On the front page, a headline gives the bare bones of a great novel pitch:  "Army Leak Suspect Is Turned In, by Ex-Hacker".  Add a few names, motivations (anti & pro), a setting, and reduce it to "A wants x more than anything in the world, but D stands in the way because ..."   Need a situation to surround these combatants?  How about the implications of Estonian language police patrolling classrooms for signs of Russian being spoken?  --- Change the cause and you could have a dozen novels.

If you need more ideas to flesh out your idea, the Business Section has an article about how the US Air Force is using savvy social networkers in the war efforts.

The first story structure that grabbed me:
This story idea leapt at me as soon as I picked up the Science Times.  An entrepreneur, named Robert T Bigelow, may be providing the world with a viable, moduale space station -- that would work in space, on the moon ... and, hopefully, on Mars.  Bigelow bought the exclusive rights to unused NASA patents for inflatable spacecraft and ran with them to create what might become a commercial space enterprise.  The biggest hole in his plans at this point seems to reliable transportation.

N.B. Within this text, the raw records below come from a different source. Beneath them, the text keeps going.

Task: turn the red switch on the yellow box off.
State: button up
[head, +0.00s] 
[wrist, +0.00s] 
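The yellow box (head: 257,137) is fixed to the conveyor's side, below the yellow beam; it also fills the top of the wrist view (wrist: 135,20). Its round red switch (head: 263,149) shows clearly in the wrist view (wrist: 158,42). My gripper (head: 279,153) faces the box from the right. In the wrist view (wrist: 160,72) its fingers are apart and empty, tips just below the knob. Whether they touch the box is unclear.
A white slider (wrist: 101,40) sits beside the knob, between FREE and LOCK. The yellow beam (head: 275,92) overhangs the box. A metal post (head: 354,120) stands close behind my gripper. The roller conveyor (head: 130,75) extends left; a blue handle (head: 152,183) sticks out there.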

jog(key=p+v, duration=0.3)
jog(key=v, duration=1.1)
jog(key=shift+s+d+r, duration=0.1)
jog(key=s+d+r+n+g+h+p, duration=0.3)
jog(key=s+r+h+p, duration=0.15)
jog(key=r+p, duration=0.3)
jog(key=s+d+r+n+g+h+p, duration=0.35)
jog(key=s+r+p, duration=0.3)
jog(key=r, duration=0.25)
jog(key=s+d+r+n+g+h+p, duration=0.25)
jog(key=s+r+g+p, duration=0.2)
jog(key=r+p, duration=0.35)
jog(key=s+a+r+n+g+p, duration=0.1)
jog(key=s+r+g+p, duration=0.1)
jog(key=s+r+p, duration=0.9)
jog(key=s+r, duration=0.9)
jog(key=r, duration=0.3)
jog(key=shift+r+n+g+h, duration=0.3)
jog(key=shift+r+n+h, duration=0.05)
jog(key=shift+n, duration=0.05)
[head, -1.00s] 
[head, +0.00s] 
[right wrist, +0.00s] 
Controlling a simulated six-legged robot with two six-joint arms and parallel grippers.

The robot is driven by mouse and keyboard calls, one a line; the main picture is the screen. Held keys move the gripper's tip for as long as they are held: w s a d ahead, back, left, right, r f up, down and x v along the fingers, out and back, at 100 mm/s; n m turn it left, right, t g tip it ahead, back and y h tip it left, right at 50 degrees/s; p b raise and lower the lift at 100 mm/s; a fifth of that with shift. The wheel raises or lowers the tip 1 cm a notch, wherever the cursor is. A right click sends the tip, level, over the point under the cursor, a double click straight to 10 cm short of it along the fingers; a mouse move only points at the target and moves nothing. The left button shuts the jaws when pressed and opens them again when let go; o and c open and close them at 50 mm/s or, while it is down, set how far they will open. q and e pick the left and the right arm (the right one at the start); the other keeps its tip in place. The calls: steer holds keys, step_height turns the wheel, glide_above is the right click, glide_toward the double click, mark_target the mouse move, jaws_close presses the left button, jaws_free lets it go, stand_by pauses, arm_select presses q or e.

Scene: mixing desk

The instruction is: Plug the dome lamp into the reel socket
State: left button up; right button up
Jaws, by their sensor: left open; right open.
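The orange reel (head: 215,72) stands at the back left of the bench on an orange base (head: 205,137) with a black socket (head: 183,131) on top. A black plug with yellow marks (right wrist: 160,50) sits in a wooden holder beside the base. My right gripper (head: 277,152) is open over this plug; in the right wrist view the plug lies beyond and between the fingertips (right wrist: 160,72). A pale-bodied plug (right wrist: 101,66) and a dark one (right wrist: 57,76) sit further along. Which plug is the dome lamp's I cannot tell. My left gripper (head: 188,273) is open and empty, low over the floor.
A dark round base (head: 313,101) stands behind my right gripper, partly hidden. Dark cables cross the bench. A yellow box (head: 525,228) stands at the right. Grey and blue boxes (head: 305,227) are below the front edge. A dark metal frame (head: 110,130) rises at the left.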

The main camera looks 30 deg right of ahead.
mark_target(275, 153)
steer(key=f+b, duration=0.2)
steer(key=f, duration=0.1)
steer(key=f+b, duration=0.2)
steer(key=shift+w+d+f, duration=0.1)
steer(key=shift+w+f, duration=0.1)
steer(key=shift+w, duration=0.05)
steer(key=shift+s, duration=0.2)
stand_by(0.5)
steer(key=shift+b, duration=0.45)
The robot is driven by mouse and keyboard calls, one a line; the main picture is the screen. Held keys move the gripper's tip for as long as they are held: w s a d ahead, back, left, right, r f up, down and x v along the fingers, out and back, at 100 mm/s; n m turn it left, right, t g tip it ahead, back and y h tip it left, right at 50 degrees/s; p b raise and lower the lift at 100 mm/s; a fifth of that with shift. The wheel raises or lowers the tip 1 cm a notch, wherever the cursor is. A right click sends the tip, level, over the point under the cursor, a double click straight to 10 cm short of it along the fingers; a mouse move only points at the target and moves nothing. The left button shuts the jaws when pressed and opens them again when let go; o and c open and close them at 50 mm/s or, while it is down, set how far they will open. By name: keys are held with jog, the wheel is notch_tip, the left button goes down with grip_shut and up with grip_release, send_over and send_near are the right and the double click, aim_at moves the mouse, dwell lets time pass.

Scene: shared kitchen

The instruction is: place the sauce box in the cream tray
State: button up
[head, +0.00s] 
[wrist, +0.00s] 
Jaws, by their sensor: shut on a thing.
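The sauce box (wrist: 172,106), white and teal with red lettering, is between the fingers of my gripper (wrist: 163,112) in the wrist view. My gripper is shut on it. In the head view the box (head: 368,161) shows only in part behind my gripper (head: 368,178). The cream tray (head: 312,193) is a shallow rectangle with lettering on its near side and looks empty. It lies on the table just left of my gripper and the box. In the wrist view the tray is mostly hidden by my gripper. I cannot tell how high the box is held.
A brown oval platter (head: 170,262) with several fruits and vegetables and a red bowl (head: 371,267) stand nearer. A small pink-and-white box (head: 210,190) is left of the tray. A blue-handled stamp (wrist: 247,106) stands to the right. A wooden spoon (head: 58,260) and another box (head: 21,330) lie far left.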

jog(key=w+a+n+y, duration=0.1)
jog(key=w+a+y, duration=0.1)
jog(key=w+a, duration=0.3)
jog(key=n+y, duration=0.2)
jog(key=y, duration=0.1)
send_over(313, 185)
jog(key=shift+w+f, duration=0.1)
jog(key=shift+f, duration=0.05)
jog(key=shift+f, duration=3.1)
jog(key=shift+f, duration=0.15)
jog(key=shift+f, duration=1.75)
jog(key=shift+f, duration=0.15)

Besides transportation, other possible glitches exist -- like supplying food, water, air, sanitation, etc.  Think of all the things that could go wrong from bureaucrats to asteroids, and you have a hundred stories or more, once you got your world set.  Still, this is the first time I've been hopeful about the space program since Nixon castrated it.

Then, for those who are wondering 
why they are
in debt for a humanities degree,
I offer David Brooks, New York Time columnist and PBS News Hour commentator.

"Over the past century or so, people have built various systems to help them understand human behavior:  economics, political science, game theory, and evolutionary psychology.  These systems are useful in many  circumstances.  But none completely explain behavior because deep down people have passions and drives that don't lend themselves to systemic modelings.  They have yearnings and fears that reside in an inner beast you could call The Big Shaggy."

Isn't that a nice, polite way of saying people are messy?  And, we writers get to slog through all that mess.

The Read ...
Am thoroughly immersed in Tamora Pierce's Beka Cooper, Bloodhound and wish for the days when I could just sit down for a couple hours and a stretch and read.  I guess if you nit-pick publishing categories, you might say Beka is a fantasy police procedural.  To me, it's a fantasy and a darn good read.
Half-way through the book and enjoying how she develops her cast of primary and secondary characters.  Has two real good villains, old standbys from the first book, and a cast of new allies.  Keeping a series fresh tip:  Pierces locates the book in a new city where Beka and her partner are at a disadvantage. 

Progress ...
I put another Half-Elven story on the desktop to work -- a sword and sorcery romance which answered Linden's question about what the blazes his Defender of the West saw in her ring-mate.  I'm sending it to WolfSinger Publications -- even though it might be a mistake -- because I have some ideas on marketing I want to try on something small.   If they reject it, I get to start water-skiing at 60 miles per hour.

Voices ...  Am finally getting words down on the computer screen ... and not revising (very much). 

Trivia ...
Wiggles got totally disgusted with me yesterday.  While I sipped coffee and read the paper, he waited on the kitchen table stool.  Glared at me as if to say, "Why isn't your butt in the chair?"  By the time, I wandered into the living room, he was no where to be seen.  Though his brother hopped on my lap for a quick pet.